## Begin
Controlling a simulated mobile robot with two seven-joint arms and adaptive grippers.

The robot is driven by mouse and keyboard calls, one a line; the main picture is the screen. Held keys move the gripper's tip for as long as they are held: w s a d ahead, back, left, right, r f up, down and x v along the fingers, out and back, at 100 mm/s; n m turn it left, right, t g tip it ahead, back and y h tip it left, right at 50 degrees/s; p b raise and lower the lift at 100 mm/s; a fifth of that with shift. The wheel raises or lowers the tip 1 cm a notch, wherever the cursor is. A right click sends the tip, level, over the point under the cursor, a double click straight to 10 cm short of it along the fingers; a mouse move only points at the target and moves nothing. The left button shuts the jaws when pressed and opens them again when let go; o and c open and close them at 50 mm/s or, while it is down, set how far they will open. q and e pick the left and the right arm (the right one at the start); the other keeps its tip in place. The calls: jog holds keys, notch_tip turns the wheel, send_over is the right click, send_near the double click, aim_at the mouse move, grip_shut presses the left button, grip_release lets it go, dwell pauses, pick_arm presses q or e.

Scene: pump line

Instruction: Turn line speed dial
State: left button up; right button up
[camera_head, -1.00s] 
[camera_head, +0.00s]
## End
Exercise details>
Copy the material above back out, exactly as written.

Written reply>
Controlling a simulated mobile robot with two seven-joint arms and adaptive grippers.

The robot is driven by mouse and keyboard calls, one a line; the main picture is the screen. Held keys move the gripper's tip for as long as they are held: w s a d ahead, back, left, right, r f up, down and x v along the fingers, out and back, at 100 mm/s; n m turn it left, right, t g tip it ahead, back and y h tip it left, right at 50 degrees/s; p b raise and lower the lift at 100 mm/s; a fifth of that with shift. The wheel raises or lowers the tip 1 cm a notch, wherever the cursor is. A right click sends the tip, level, over the point under the cursor, a double click straight to 10 cm short of it along the fingers; a mouse move only points at the target and moves nothing. The left button shuts the jaws when pressed and opens them again when let go; o and c open and close them at 50 mm/s or, while it is down, set how far they will open. q and e pick the left and the right arm (the right one at the start); the other keeps its tip in place. The calls: jog holds keys, notch_tip turns the wheel, send_over is the right click, send_near the double click, aim_at the mouse move, grip_shut presses the left button, grip_release lets it go, dwell pauses, pick_arm presses q or e.

Scene: pump line

Instruction: Turn line speed dial
State: left button up; right button up
[camera_head, -1.00s] 
[camera_head, +0.00s]

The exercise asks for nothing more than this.